Over the past couple of days, I found myself resisting coming here. (It was never a question, since I’d already paid for it, committed to sharing a room, etc.) It wasn’t logical; it was emotional. Ken’s going to be gone for most of August, and I just don’t want to be away from him right now. Plus I’ve been in a bit of a writing slump, thanks to the above-mentioned negativity but also, I’m coming to realize, that I really haven’t completely recovered from the emotional battering of the past couple years (the trifecta of my father’s death, my sister’s aneurysm, and Ken’s accident and my attendant primary-caregiver status, along with the added pain and stress of my own hand injury last December). I always think I’m better before I really am, and I’m surprised to discover I’m wrong. I’m much, much better, don’t get me wrong—I just forget that it’s a process, and there are always slides backwards, even if they’re small and the forward motion is bigger.

Anyway. I rode down here with the utterly wonderful Kim—which is, in fact, one of the things I really was looking forward to, because she’s funny and a bundle of positive energy, and I never get the time to just sit and talk with her. We had a blast. Then I hit my room and hugged my awesome friend Christine and met our roomies Sarah and Roz, both of whom I adored within minutes, and Kim and Tanya stopped by, and there was wine and conversation until far too late.

I’ve been to two workshops today, but the third was so crowded that I opted to take a break and do a little work in the room. Next is a luncheon, followed by another workshop, and then I’m taking the rest of the afternoon off. Sarah and I are going to work out, and then a bunch of us will grab dinner, and then who knows what mischief we’ll get into.

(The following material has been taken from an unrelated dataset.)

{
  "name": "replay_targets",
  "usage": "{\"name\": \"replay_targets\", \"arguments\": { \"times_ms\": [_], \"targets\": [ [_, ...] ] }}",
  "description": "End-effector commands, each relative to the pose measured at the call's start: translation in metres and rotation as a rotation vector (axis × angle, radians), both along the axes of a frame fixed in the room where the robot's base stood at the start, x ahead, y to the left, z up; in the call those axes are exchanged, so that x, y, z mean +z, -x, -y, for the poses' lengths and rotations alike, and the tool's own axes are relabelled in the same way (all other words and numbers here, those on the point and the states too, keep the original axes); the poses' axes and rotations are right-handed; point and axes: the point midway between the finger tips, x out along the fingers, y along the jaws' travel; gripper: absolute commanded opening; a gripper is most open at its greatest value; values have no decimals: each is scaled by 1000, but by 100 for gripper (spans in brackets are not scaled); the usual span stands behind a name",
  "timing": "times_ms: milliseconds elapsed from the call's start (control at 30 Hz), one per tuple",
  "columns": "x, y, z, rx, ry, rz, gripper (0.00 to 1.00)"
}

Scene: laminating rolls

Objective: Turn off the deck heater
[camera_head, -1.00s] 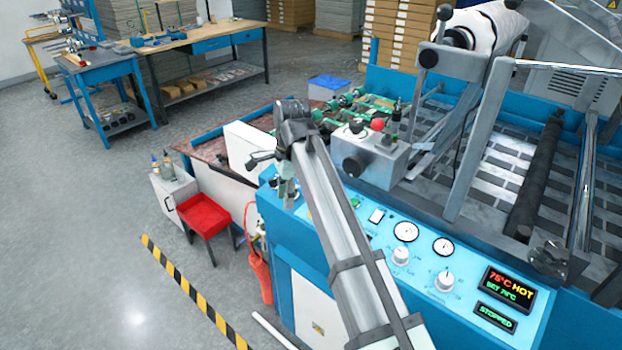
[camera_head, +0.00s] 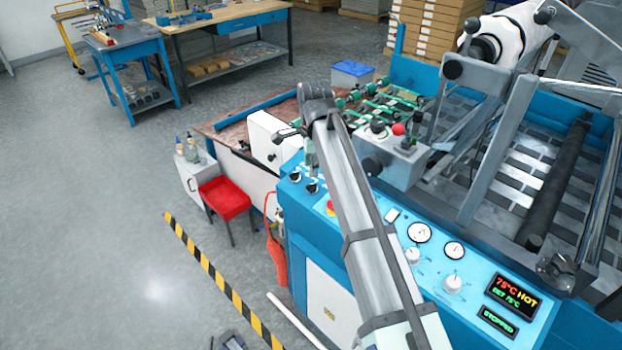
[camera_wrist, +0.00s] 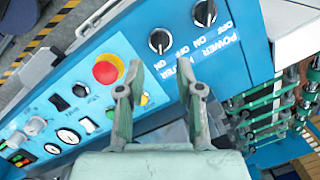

One of the workshops this morning made the conference worth the price of admission. It was about how productivity isn’t a matter of time management, but of energy management. So much of it resonated with me, like this simple exercise: Close your eyes, focus on your body, and think five times, “I have to write.” Did you tense up? Now do the same thing, except think “I get to write!” You’ll have an entirely different physical, emotional, and spiritual reaction. Duh. (I’m saying “duh” to me, because, well, that should’ve been obvious…)

[Hm…it’s now after the conference and I don’t remember what else I was going to write here, so I think I’ll just post this and move on!  :-)  ]


I’ve signed the contract, so now I can announce the very, very exciting news!

I’ve had a short story accepted for a Mercedes Lackey-edited anthology of stories based in her awesome Elemental Masters universe!

::runs around in small circles, hands flapping::

I’ve been reading Misty’s work since…well, let’s just say math would be involved in figuring it out. A long time. And I love the Elemental Masters series. It’s mostly set in Britain (although our stories didn’t have to be), pre-WWII, and the premise is that there are people who have elemental magic, the ability to work magic based on the four elements and to interact with the attendant elemental creatures (water magicians commune with sylphs and naiads, etc.). Additionally, each book is based loosely on a fairy tale or legend.

I set my story in and around Castle Coch in south Wales, a place I’ve been to several times. It’s truly a fairy tale/fantasy castle, with conical-roofed towers and incredible decorations. Unsurprisingly, my underlying fairy tale is Rapunzel. (See also below.)

I love writing romance and erotica (obviously), but fantasy was my first love, and any opportunity I get to write fantasy makes me happy. To be a part of this project makes me insanely joyous.

I have to thank a few people for helping me on this journey:
  • Ken, for putting up with me every time I thought I couldn’t do it, thought the idea was stupid. I haven’t had much faith in my writing ability lately, and he’s done nothing but prop me up and say all the right things I needed to hear.
  • Kris & Dean and the Oregon Writers Network, for not only holding so many workshops that have helped me grow as a writer, but for making it possible for me to be in the right place at the right time for this opportunity.
  • Lee Rebennack, for immediately saying “Rapunzel” when I asked those in our hotel room at Phoenix Comicon what their favorite fairy tale was. That smashed into the idea of using Castle Coch and my brain did that wonderful writerly “OoooOOOoooh!” that happens when the right ideas come together.

I’m probably overreacting to this—I mean, hell, I’ve sold more than a hundred short stories—but given how hard it’s been to even finish a short story lately, much less how I’ve questioned whether I should be even doing this, I’m going to go with the euphoria.